NAR Changes Will Impact These Home Buyers Most

Gibbs says that if sellers don’t offer compensation, many buyers who can’t otherwise afford to pay a broker will choose to go unrepresented.

Both Gibbs and Gorkowski note that veterans and active duty service members taking out VA loans face a unique challenge under the new rules. The Department of Veterans Affairs policy prohibits VA buyers from paying broker commissions, meaning they must be negotiated with sellers.

However, this issue may be resolved—at least for now.

After NAR and other industry stakeholders pushed the VA to revise its policy, the VA signaled it would temporarily lift its buyer agent payment ban. This temporary change may help prevent many veteran home shoppers from going without representation.

Gibbs and Gorkowski are also among the many agents who are especially concerned about first-time home buyers. After July, first-time buyers will be required to sign a buyer-broker agreement stating that they will compensate their broker—but Gibbs says many won’t have the means to do so.

In this situation, agents would likely only show buyers homes where sellers are offering compensation.

“This is a very troubling situation,” Gorkowski says.

Housing Inventory Forecast for 2024

Despite more resale homes entering the market, the inventory shortage remains severe and likely will for some time, thanks to multiple headwinds.

For one, many homeowners remain “locked in” at ultra-low mortgage rates, unwilling to exchange for a higher rate in a high-priced housing market. Consequently, demand continues to outpace housing supply—and likely will for a while.

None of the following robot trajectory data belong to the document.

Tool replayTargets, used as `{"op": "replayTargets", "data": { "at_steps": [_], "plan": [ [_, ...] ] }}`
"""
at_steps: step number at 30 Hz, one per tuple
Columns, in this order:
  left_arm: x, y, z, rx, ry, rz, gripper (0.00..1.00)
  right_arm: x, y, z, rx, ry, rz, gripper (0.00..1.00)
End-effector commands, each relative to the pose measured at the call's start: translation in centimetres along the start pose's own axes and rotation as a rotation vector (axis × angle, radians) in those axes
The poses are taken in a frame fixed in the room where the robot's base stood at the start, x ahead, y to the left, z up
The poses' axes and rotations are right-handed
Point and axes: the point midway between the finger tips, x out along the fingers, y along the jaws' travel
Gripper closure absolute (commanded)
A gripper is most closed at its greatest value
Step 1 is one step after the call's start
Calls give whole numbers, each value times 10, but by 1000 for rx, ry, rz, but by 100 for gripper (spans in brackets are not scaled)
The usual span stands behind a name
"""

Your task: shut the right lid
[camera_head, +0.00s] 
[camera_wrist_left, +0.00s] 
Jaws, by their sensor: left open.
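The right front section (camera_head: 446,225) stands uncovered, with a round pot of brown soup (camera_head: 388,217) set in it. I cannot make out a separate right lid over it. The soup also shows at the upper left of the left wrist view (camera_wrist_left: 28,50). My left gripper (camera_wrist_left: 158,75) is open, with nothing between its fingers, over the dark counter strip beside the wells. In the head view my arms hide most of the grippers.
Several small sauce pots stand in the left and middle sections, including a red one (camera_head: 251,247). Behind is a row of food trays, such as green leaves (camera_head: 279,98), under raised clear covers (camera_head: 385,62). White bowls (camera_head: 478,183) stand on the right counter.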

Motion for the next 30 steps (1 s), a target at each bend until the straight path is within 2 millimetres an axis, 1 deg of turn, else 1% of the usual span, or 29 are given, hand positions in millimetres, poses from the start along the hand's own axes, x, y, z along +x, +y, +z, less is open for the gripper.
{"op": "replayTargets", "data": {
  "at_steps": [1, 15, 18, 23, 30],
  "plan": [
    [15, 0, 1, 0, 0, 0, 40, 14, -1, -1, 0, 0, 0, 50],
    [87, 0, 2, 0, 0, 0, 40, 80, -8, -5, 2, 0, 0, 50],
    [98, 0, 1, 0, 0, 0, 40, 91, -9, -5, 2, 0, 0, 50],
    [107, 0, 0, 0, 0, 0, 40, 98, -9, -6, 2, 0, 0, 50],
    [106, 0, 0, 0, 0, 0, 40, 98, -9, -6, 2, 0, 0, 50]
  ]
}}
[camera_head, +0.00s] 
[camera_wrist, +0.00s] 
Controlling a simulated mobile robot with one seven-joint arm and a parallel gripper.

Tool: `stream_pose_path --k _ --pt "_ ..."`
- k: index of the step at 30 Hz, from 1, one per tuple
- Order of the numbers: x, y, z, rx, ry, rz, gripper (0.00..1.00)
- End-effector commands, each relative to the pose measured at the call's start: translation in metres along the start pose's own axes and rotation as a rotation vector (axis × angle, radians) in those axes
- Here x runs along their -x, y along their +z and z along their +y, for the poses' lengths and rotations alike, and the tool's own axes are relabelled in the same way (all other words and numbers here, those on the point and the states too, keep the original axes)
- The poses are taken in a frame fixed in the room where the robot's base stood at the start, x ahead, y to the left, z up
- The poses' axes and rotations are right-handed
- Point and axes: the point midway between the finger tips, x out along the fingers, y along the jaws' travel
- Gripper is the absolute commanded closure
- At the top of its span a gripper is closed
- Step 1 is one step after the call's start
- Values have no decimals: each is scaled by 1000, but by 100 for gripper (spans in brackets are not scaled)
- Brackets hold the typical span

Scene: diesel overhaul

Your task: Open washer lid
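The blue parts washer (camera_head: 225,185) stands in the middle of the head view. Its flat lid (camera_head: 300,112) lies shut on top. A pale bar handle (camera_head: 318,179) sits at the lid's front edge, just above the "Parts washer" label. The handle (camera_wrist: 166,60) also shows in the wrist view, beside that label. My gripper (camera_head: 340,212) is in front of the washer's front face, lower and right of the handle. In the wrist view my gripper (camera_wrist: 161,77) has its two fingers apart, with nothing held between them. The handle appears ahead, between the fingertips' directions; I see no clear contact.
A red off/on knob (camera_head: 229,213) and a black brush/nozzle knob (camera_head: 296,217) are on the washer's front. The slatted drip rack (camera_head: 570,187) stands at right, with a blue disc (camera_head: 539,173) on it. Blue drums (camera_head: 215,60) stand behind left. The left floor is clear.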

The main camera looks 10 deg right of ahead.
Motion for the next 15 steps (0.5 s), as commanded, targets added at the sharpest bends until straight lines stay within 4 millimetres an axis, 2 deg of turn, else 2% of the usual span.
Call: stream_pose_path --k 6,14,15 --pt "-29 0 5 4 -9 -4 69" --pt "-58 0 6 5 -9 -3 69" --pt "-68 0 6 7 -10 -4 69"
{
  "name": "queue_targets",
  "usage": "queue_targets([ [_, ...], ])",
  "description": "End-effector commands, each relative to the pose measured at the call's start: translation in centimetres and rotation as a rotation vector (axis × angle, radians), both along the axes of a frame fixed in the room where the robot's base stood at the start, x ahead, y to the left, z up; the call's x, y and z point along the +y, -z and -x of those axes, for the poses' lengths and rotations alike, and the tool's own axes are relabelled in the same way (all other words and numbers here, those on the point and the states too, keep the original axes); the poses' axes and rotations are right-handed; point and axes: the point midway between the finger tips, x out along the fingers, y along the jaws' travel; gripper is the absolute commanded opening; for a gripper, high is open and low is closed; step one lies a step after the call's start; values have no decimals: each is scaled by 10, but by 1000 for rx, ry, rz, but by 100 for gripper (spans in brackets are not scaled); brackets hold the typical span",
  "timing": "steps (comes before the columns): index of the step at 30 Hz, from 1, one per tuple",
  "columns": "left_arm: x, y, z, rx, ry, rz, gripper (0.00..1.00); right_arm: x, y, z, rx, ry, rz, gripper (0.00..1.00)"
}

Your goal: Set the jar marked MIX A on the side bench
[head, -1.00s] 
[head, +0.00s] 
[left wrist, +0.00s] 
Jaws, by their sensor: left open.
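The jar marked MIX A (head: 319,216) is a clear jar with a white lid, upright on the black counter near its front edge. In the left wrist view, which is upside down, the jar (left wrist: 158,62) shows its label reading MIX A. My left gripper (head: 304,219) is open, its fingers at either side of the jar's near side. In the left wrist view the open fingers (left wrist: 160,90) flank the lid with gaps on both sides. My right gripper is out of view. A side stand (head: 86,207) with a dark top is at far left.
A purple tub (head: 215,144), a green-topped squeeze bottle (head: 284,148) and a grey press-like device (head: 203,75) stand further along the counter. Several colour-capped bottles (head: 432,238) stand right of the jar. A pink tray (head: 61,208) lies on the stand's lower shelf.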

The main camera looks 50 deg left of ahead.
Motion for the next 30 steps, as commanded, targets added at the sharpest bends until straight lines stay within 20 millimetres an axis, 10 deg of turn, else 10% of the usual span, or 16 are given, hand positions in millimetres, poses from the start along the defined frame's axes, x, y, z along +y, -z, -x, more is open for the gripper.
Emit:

“I don’t expect to see a meaningful increase in the supply of existing homes for sale until mortgage rates are back down in the low 5% range, so probably not in 2024,” says Rick Sharga, founder and CEO of CJ Patrick Company, a market intelligence and business advisory firm.

New home construction has provided some relief, but not enough to fill the inventory gap meaningfully.

Entry-level home supply is particularly dire, contributing to an ongoing cycle of propped-up demand and inflated prices.